**Listed records**

============

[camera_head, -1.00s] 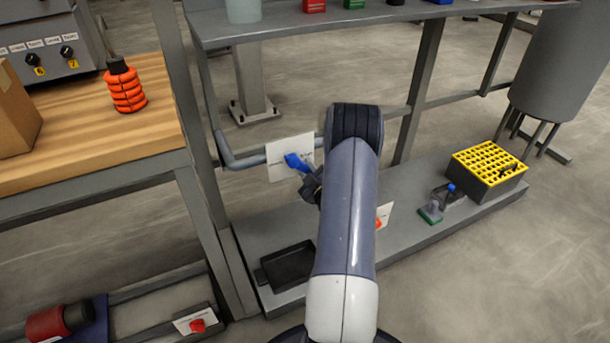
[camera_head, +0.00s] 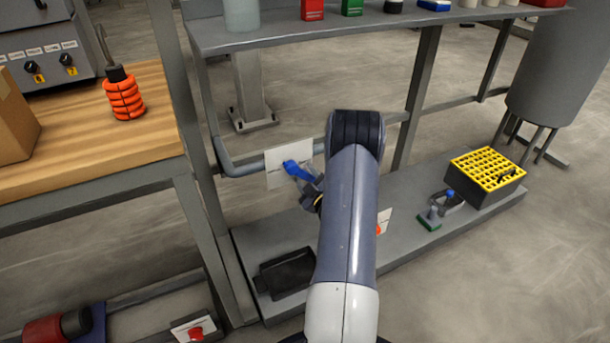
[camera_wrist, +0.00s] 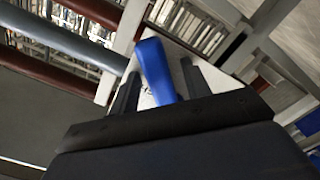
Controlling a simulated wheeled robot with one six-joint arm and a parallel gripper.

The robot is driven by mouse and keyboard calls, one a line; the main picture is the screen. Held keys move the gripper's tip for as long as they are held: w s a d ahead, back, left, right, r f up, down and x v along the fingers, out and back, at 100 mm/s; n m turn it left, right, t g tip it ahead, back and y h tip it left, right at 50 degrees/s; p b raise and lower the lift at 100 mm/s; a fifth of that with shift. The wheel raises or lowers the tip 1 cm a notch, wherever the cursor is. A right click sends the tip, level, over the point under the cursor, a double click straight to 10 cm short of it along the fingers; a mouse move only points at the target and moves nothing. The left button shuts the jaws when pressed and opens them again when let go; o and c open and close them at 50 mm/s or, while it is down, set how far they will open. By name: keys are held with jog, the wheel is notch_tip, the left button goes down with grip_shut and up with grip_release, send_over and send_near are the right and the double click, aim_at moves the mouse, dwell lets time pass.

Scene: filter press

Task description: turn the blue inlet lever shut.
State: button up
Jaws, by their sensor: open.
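The blue inlet lever (camera_head: 297,169) stands in front of a white plate (camera_head: 276,178) on the grey pipe, under the shelf, in the head view. In the wrist view the blue lever (camera_wrist: 155,70) reaches up between the two dark fingers, tilted a little to the left. My gripper (camera_wrist: 158,88) is open, with a finger on each side of the lever. The right finger is clear of it, and a gap shows on the left too. In the head view my gripper (camera_head: 310,188) is partly hidden behind my arm, right beside the lever.
The grey pipe (camera_head: 241,169) runs left of the plate. Below lies a grey platform (camera_head: 258,240) with a black tray (camera_head: 286,273) and a yellow-topped box (camera_head: 487,168). A shelf (camera_head: 290,27) is above. A wooden bench (camera_head: 80,140) is at left.

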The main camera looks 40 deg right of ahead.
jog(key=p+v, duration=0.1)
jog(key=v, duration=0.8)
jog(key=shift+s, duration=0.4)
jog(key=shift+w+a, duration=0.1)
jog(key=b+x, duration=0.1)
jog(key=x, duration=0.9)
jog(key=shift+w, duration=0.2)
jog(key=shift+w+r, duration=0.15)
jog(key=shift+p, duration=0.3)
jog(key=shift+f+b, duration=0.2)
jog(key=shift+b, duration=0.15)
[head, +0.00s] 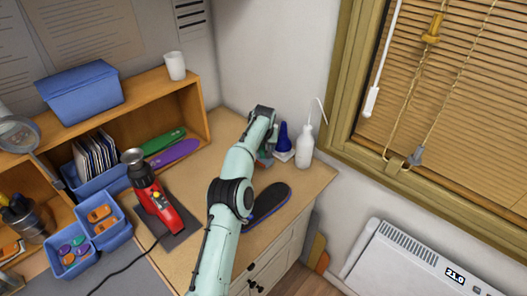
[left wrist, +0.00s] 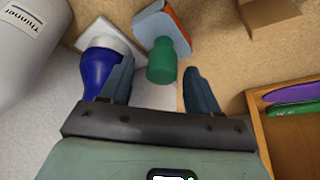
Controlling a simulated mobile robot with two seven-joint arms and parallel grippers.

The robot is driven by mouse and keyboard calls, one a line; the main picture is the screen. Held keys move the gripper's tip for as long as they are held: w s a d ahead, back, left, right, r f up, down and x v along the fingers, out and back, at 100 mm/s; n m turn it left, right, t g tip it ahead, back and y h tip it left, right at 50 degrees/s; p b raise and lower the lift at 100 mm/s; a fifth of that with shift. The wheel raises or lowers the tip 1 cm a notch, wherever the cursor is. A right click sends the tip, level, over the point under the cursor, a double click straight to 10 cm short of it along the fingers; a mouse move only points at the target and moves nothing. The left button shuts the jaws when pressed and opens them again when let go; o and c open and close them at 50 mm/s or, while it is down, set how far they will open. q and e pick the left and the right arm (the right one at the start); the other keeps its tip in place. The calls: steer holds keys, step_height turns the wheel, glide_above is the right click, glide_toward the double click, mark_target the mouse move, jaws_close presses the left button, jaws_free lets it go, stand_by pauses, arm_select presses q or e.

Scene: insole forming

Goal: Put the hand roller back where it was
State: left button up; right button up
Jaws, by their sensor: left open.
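My left gripper (head: 266,152) reaches down over the back right of the wooden worktop, partly hidden by its own arm. In the left wrist view its two fingers (left wrist: 160,88) are apart. A green-handled tool (left wrist: 162,62) with a pale, orange-edged head shows between and beyond the fingertips, not gripped. A dark blue handle-like thing (left wrist: 97,68) is on a white square base beside the left finger; in the head view it (head: 283,137) stands upright right of the gripper. I cannot tell which of these is the hand roller. My right gripper is out of view.
A white spout bottle (head: 304,147) stands right of the blue thing, close by the window wall. A dark insole (head: 268,203) lies partly behind my arm. A red heat tool (head: 152,195) and a wooden shelf (head: 183,88) are to the left.

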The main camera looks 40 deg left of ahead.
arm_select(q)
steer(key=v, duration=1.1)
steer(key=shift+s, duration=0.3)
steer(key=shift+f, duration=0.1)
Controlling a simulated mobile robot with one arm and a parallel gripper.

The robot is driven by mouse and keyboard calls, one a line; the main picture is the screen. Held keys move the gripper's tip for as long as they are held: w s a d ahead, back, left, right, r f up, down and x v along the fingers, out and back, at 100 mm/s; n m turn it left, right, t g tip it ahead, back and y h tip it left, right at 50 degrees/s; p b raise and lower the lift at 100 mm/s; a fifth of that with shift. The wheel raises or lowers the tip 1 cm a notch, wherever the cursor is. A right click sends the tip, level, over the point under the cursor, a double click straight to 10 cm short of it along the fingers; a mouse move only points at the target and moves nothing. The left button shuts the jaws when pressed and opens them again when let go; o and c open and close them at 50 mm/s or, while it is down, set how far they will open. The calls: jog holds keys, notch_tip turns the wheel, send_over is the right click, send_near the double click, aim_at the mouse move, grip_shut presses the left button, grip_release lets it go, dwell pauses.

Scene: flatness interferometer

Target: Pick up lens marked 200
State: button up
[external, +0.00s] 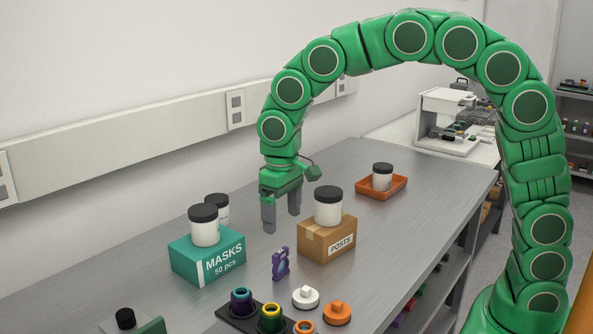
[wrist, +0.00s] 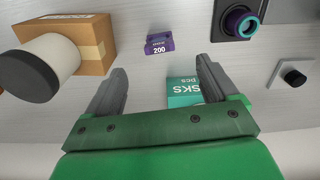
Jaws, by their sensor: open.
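The lens marked 200 (wrist: 159,45) is a small purple piece with a white number label, lying in the wrist view ahead of and between my fingers. In the external view the purple lens (external: 280,263) stands on the grey bench, between the teal MASKS box and the cardboard POSTS box. My gripper (external: 282,222) is open and empty, pointing down above the bench, behind the lens and apart from it. Its two grey fingers also show in the wrist view (wrist: 157,75).
The POSTS box (external: 327,240) carries another jar (external: 328,208). An orange tray (external: 396,187) with a jar lies farther back. A black holder (external: 237,318) with coloured rings stands in front.

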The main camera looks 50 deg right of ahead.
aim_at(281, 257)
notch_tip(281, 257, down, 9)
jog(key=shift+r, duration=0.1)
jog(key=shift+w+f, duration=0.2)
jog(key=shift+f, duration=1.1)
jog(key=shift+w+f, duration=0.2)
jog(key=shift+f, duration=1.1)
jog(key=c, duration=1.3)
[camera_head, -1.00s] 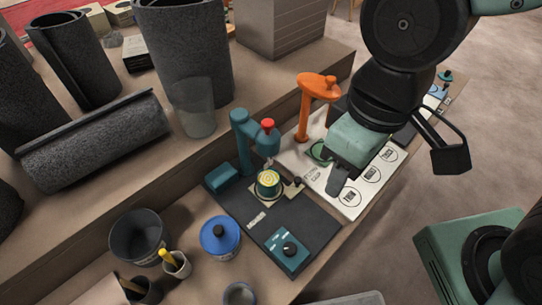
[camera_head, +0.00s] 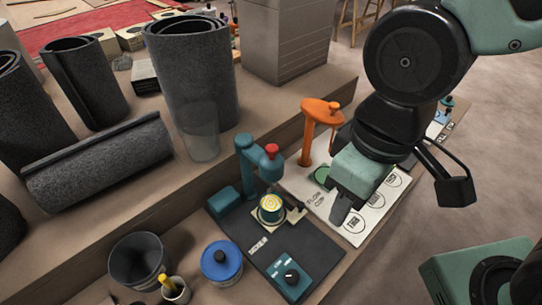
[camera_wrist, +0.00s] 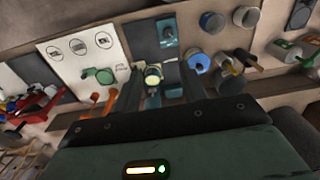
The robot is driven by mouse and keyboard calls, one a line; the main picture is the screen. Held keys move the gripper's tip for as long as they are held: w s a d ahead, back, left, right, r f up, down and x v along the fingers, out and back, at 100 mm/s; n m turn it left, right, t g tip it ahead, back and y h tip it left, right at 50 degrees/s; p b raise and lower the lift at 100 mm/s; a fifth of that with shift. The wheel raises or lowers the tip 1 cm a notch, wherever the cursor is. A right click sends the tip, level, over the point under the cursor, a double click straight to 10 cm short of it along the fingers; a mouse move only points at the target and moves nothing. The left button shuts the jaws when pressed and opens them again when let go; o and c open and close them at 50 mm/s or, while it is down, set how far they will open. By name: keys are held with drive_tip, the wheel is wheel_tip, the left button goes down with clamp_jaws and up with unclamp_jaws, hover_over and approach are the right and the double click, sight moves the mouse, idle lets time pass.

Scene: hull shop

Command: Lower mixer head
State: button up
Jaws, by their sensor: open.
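The teal mixer (camera_head: 246,165) stands on a dark mat (camera_head: 236,226). Its head with a red knob (camera_head: 271,151) is up above a cup with a yellow-ringed top (camera_head: 271,207), with a gap between them. In the wrist view the cup (camera_wrist: 153,76) shows beyond my fingers, with teal mixer parts (camera_wrist: 153,101) partly hidden between them. My gripper (camera_head: 346,212) is open and empty, over the white board to the right of the mixer in the head view. Its dark fingers also show in the wrist view (camera_wrist: 158,88).
An orange stand (camera_head: 320,113) rises from the white board (camera_head: 372,208) close to my gripper. A control box with a dial (camera_head: 290,276) sits on the mat's front. A blue-lidded tub (camera_head: 221,260) and a dark bucket (camera_head: 138,260) stand left. Dark rolls (camera_head: 190,75) occupy the raised shelf.

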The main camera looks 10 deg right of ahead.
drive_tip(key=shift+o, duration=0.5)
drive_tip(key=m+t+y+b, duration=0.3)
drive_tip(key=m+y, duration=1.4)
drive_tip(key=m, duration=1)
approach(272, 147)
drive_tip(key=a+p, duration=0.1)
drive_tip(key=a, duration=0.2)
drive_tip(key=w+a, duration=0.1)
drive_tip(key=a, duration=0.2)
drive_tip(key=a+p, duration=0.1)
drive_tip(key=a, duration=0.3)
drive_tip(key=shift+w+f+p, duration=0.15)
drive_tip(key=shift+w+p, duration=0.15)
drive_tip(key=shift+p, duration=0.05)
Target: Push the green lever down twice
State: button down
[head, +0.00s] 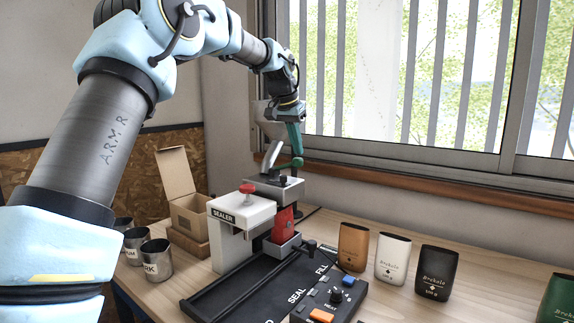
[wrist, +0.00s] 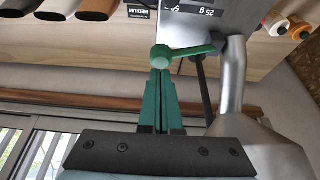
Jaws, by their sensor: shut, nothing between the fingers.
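The green lever (head: 289,163) sticks out from the grey dispensing unit at the back of the table, with a round green knob at its end. In the wrist view the lever (wrist: 184,53) lies across the tips of my gripper. My gripper (head: 297,150) has green fingers, shut and empty, pointing down at the knob. In the wrist view the shut fingertips (wrist: 160,72) are right at the knob; I cannot tell whether they touch it. The unit's metal chute (wrist: 232,80) is right of the fingers in the wrist view.
A white sealer (head: 240,220) with a red knob stands in front of the unit, beside a black control panel (head: 300,290). A red pouch (head: 283,225) stands by the sealer. Brown, white and black pouches (head: 393,258) stand at right. An open cardboard box (head: 188,215) and metal cups (head: 155,262) are left.

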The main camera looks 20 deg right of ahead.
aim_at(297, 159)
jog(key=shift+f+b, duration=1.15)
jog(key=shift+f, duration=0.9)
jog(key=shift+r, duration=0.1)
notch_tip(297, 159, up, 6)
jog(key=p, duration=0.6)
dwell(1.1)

============

Scan the listing above and copy all lines containing the word "mobile".

**Complete response**
Controlling a simulated mobile robot with two seven-joint arms and parallel grippers.
Controlling a simulated mobile robot with one arm and a parallel gripper.

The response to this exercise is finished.